§ **Information provided**
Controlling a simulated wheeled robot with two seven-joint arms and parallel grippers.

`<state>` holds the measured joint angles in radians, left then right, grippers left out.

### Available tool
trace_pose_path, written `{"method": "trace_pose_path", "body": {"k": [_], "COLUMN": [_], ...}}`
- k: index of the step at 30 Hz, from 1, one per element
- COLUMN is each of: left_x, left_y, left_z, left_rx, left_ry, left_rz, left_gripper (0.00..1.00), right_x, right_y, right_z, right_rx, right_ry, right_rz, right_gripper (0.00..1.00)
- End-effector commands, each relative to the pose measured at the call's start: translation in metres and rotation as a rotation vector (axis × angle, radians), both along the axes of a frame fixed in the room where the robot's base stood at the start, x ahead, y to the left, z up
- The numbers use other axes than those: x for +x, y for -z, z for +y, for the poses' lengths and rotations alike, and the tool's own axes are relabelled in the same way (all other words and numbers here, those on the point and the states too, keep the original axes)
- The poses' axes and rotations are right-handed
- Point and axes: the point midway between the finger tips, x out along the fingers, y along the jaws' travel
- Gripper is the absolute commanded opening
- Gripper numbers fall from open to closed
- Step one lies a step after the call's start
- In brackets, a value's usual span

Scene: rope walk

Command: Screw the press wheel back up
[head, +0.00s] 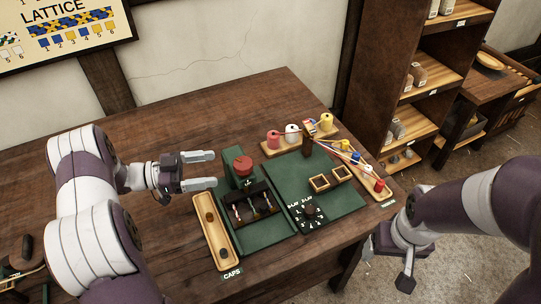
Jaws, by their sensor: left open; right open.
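The press wheel (243,164) is a red round knob on top of a green press (241,182) near the middle of the table. Its height on the screw is hard to judge from here. My left gripper (212,171) is open and empty, just to the left of the wheel, with its fingers pointing right towards it. The fingers appear apart from the wheel. My right gripper (390,265) is open and empty beyond the table's right edge, low over the floor. It is partly hidden by its own arm.
A dark rack (262,208) with several small pieces adjoins the press. A wooden caps tray (205,222) lies at front left. Table (120,132) behind is clear; shelves (424,75) stand right.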

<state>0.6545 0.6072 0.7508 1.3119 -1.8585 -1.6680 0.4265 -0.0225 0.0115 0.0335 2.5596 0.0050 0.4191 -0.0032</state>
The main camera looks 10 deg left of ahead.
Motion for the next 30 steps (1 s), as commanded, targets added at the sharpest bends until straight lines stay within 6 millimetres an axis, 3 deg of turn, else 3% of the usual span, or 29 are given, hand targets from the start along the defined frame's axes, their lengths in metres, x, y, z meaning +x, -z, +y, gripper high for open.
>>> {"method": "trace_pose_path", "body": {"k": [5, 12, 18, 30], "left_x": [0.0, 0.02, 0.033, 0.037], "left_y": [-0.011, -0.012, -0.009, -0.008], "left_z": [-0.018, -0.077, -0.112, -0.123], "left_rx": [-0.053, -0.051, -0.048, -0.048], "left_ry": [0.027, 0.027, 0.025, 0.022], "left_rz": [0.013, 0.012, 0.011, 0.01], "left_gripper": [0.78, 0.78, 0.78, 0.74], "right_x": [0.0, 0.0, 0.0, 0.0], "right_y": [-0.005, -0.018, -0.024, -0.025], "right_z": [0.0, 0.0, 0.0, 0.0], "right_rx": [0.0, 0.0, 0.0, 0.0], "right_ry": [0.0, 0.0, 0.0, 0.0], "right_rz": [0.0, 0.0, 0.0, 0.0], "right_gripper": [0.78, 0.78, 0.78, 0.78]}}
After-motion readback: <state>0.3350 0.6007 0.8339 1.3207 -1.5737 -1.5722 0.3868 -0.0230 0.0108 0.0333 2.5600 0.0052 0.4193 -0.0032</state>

§ **Required task**
Search the data above for the string "poses" and copy each line that has it.

§ **Output for this exercise**
- The numbers use other axes than those: x for +x, y for -z, z for +y, for the poses' lengths and rotations alike, and the tool's own axes are relabelled in the same way (all other words and numbers here, those on the point and the states too, keep the original axes)
- The poses' axes and rotations are right-handed

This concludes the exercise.